Pestano, 30, is the most notable of the bunch. He spent most of last season in Triple-A with the Angels, pitching to a 2.10 ERA (2.58 FIP) in 34.1 innings. Pestano also threw 11.2 ineffective innings with the big league team (nine runs and 23 base-runners). What are the odds his grandmother calls him Vincent? Like 99.8%, right? Definitely.
Anyway, a few years ago Pestano had a great season as a setup man with the Indians, pitching to a 2.32 ERA (2.67 FIP) in 62 innings in 2011. He had a strong follow-up season in 2012 (2.57 ERA and 3.42 FIP) but has struggled since, posting a 3.97 ERA (4.79 FIP) in 65.2 innings for the Indians and Halos while spending a bunch of time in Triple-A.

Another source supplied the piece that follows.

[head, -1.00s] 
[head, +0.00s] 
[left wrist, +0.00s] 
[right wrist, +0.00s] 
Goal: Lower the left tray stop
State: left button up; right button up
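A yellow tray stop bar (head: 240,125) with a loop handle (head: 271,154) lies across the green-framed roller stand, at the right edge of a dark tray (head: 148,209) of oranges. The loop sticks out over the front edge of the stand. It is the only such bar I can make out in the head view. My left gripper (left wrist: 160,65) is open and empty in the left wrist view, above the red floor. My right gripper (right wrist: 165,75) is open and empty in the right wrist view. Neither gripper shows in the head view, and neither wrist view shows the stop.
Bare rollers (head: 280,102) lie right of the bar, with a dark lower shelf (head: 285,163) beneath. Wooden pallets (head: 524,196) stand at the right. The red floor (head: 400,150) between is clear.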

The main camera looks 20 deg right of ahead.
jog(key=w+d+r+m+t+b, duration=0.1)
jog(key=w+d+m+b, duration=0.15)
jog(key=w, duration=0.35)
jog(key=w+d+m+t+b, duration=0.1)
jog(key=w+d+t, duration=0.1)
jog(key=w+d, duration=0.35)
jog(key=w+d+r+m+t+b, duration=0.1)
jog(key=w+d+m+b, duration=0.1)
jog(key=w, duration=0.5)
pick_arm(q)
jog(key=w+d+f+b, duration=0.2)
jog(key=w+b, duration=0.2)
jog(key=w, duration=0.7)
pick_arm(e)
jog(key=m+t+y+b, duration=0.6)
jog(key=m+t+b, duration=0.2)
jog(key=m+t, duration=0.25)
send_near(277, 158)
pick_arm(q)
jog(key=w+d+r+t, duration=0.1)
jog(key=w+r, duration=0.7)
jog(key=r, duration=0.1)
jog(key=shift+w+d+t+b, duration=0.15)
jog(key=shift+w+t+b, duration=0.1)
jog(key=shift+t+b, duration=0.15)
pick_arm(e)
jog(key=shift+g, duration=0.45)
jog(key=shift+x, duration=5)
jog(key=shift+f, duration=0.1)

The Yankees subtracted Adam Warren and Justin Wilson and added Aroldis Chapman this offseason, so while they could use bullpen help, but I wouldn’t pencil Pestano into the Opening Day roster just yet. I think he’s nothing more than a depth arm, one who might not even get through Spring Training if he doesn’t impress. If anything, Pestano may be the guy who fills in at Triple-A if a few of the relief prospects who spent 2015 on the shuttle make the big league team.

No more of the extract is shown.